**Set problem:** Restate the span of lines that starts with the line containing "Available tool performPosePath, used" and ends with the line containing "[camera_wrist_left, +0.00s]", word for word, including both, with nothing else.

**Dataset records:**

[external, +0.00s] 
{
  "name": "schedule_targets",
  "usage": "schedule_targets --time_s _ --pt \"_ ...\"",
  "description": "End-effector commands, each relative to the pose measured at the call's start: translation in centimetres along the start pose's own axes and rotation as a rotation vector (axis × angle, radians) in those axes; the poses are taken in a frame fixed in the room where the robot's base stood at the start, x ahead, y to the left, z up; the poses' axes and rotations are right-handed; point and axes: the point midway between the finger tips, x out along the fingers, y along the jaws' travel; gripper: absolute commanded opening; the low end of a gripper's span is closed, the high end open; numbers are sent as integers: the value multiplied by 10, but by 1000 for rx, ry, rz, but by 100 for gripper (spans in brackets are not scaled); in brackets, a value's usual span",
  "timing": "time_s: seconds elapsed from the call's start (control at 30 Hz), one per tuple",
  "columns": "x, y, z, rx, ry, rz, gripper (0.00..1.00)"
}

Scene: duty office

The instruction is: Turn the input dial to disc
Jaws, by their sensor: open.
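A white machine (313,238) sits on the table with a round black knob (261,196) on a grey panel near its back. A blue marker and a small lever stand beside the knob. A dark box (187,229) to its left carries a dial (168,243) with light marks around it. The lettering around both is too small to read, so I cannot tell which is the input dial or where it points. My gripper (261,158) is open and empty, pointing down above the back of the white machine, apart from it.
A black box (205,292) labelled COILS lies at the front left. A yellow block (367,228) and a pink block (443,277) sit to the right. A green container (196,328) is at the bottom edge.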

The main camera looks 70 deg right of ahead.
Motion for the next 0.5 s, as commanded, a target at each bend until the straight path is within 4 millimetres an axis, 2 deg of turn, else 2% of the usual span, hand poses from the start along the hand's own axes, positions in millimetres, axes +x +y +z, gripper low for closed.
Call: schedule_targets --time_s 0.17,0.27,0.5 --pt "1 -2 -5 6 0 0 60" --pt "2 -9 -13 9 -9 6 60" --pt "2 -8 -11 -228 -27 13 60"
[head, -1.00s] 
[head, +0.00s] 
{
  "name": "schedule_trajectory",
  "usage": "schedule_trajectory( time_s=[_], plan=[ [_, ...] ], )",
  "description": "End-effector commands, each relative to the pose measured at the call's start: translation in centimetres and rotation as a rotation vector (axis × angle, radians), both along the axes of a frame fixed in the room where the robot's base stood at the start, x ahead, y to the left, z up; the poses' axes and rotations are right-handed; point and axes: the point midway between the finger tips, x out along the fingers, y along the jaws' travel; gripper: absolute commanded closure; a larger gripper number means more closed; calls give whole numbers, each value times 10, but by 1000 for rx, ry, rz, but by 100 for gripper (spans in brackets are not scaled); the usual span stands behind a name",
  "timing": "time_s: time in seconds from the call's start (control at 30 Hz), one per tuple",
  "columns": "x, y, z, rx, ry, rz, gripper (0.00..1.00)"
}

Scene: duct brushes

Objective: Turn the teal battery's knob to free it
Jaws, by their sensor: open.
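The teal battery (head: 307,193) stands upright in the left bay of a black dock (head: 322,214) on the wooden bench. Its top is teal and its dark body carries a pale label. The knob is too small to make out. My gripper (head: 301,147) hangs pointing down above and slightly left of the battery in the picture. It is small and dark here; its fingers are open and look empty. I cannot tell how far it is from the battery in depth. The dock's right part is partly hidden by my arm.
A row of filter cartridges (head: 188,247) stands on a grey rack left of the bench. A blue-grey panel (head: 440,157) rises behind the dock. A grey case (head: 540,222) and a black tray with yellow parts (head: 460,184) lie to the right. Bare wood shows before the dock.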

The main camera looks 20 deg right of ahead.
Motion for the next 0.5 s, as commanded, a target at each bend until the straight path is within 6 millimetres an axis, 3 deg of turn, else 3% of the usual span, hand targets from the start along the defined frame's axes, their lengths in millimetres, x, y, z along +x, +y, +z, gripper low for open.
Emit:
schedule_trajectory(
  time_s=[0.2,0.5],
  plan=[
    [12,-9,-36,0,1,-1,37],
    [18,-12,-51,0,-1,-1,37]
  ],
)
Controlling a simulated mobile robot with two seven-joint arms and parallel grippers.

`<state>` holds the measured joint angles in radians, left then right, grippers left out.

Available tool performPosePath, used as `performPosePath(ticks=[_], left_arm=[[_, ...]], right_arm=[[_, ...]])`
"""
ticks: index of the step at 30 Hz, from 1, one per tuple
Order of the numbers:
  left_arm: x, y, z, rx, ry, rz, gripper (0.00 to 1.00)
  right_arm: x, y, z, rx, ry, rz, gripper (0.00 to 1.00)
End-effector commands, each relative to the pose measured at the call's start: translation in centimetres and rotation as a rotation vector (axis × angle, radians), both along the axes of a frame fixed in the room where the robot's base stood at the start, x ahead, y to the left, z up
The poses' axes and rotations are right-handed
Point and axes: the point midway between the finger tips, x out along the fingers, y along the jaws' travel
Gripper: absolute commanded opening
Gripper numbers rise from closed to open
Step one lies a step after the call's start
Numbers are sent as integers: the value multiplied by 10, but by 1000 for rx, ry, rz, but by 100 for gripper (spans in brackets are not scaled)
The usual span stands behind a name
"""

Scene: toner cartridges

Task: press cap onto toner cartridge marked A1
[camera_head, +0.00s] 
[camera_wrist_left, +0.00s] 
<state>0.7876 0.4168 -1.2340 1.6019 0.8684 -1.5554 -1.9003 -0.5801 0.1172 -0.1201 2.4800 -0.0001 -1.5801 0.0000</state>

**Solution below:**
Available tool performPosePath, used as `performPosePath(ticks=[_], left_arm=[[_, ...]], right_arm=[[_, ...]])`
"""
ticks: index of the step at 30 Hz, from 1, one per tuple
Order of the numbers:
  left_arm: x, y, z, rx, ry, rz, gripper (0.00 to 1.00)
  right_arm: x, y, z, rx, ry, rz, gripper (0.00 to 1.00)
End-effector commands, each relative to the pose measured at the call's start: translation in centimetres and rotation as a rotation vector (axis × angle, radians), both along the axes of a frame fixed in the room where the robot's base stood at the start, x ahead, y to the left, z up
The poses' axes and rotations are right-handed
Point and axes: the point midway between the finger tips, x out along the fingers, y along the jaws' travel
Gripper: absolute commanded opening
Gripper numbers rise from closed to open
Step one lies a step after the call's start
Numbers are sent as integers: the value multiplied by 10, but by 1000 for rx, ry, rz, but by 100 for gripper (spans in brackets are not scaled)
The usual span stands behind a name
"""

Scene: toner cartridges

Task: press cap onto toner cartridge marked A1
[camera_head, +0.00s] 
[camera_wrist_left, +0.00s] 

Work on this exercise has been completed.